O Santos consegue assim sua terceira vitória seguida, sendo duas em clássicos, e termina o primeiro turno em uma posição menos vexatória do que se ensaiava. Dos últimos quinze pontos, foram treze ganhos, e o sonho da Libertadores ainda está vivo, ainda que o caminho seja árduo e Neymar vá desfalcar o time em algumas ocasiões por conta da seleção.
Caso Ganso
Neymar
tem muitos “pais”. É gente querendo dar lição de ética,
moral, educação cívica, educação financeira, cortesia, relação
com a mídia, gerenciamento de carreira, de como influenciar pessoas
etc e tal. Mas Paulo Henrique Ganso, um jogador que pintou como
grande estrela e, além de estagnar, retrocedeu, não conta com tanta
gente na mídia e na imprensa esportiva, especificamente, lhe dando
conselhos ou ensinando como proceder. Talvez porque alguns – ou
muitos – joguem com a confusão e queiram mesmo que o jogador saia
da Vila, ainda mais se for para times bem quistos pelos media,
como um que “comprou”
o meia no ano passado ou o outro que tenta levá-lo hoje.
Que pena, Ganso... (Ricardo Saibun / Santosfc.com.br)
Claro
que veículos de comunicação são atores desse enredo, não os
principais responsáveis pela situação do meia hoje. Estes são o
próprio jogador e seu estafe, além da diretoria do Santos. Se a
Forbes
se preocupasse com a situação financeira de Ganso, e não de
Neymar, veria que o meia perdeu alguns milhões ao não aceitar uma
das propostas de contrato do clube, lá atrás. Talvez porque,
autossuficiente, o jogador confiasse que iria receber uma proposta
milionária pelo seu futebol.
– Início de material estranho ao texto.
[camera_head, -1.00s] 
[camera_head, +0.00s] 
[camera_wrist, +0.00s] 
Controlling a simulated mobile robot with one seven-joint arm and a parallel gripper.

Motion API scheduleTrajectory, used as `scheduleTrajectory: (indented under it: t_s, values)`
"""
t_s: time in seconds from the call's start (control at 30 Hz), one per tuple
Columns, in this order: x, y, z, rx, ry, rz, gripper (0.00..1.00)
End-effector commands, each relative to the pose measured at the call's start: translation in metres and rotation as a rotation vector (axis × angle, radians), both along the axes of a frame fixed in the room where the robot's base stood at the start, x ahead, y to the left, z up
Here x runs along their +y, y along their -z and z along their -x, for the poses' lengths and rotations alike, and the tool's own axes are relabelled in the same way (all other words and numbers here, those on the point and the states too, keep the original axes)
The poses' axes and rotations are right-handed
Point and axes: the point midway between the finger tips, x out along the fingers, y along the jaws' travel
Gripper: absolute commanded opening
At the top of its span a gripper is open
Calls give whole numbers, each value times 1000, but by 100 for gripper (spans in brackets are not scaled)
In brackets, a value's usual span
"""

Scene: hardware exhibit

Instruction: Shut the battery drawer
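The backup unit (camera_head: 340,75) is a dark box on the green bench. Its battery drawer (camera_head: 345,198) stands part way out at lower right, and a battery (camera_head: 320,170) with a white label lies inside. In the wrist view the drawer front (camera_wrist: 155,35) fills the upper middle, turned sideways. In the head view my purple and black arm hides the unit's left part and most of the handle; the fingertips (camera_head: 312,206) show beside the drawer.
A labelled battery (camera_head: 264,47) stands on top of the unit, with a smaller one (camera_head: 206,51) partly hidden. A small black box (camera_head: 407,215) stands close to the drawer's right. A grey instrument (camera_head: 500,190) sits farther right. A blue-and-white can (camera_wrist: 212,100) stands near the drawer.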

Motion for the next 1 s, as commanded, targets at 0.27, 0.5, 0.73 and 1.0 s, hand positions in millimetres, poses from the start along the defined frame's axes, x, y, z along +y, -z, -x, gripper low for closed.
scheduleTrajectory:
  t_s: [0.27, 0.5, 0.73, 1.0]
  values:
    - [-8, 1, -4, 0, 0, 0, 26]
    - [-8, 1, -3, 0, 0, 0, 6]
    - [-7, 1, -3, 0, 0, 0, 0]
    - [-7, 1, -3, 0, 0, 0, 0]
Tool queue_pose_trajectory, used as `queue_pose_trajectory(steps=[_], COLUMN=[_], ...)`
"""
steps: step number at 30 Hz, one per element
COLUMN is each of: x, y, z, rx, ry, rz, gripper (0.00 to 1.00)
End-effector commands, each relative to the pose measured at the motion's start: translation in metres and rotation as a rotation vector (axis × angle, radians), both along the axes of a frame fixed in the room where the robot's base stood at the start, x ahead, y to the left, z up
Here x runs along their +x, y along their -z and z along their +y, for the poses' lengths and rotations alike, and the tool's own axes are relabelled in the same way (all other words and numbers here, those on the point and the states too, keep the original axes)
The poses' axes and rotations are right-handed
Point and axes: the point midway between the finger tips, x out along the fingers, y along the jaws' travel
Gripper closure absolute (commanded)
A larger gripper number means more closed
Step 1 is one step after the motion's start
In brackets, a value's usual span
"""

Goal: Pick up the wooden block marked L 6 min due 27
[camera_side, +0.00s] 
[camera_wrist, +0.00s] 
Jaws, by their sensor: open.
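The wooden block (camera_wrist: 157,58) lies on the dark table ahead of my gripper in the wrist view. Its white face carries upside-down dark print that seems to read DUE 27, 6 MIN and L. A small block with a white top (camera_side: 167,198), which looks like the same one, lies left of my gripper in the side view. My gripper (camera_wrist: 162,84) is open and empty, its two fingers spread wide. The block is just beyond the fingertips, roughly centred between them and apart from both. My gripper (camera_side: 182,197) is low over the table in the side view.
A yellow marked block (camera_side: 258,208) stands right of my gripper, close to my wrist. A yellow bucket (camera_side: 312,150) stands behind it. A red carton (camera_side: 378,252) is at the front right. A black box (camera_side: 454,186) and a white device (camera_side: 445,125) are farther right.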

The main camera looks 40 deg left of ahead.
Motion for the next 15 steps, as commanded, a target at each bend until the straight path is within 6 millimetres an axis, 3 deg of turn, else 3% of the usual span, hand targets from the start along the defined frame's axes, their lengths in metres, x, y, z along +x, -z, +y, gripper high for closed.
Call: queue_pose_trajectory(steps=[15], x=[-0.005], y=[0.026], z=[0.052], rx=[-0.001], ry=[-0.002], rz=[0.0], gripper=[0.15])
Todas as três propostas recebidas até
agora (Porto, Inter e São Paulo) não são o que se pode esperar
para um atleta que fez outrora atuações dignas de gala. Mas que
muitos enxergam serem coisa do passado.
Uma
rotina de contusões, operações e uma extrema instabilidade fora de
campo fazem de Ganso uma incógnita no futuro. E o cenário de
leva-e-traz que o envolve irritou Muricy Ramalho, que o protege em
entrevistas mas que na coletiva pós-jogo de hoje espetou o colega de
profissão e técnico do São Paulo, Ney Franco, ao afirmar que não
sabia se poderia escalar o meia hoje, já que o “cara lá até
escalou ele”. O fato é que a diretoria do Santos se vê acuada não
só pela movimentação da DIS, que detém 55% dos direitos
econômicos do atleta, mas também por clubes rivais e pela própria
imprensa, que martelou durante toda a semana que a transação
envolvendo Ganso estava concretizada e que era possível até mesmo
ele atuar no clássico de domingo. Só esqueceram de “combinar com
os russos”, no caso, o contratante Santos.
Se
Ganso sair pelo valor da multa, será ótimo para o clube, mas é
pouco provável que isso aconteça sem seus investidores colocarem a
mão no bolso, coisa que aparentemente eles não farão, a despeito
de todo apreço que tentam passar ter pelo atleta. E, caso não seja
negociado agora, a vida seguirá e o meia vai ter que lutar para
recuperar o espaço nobre perdido na seleção, no coração dos
santistas e na mente de quem gosta de futebol bem jogado.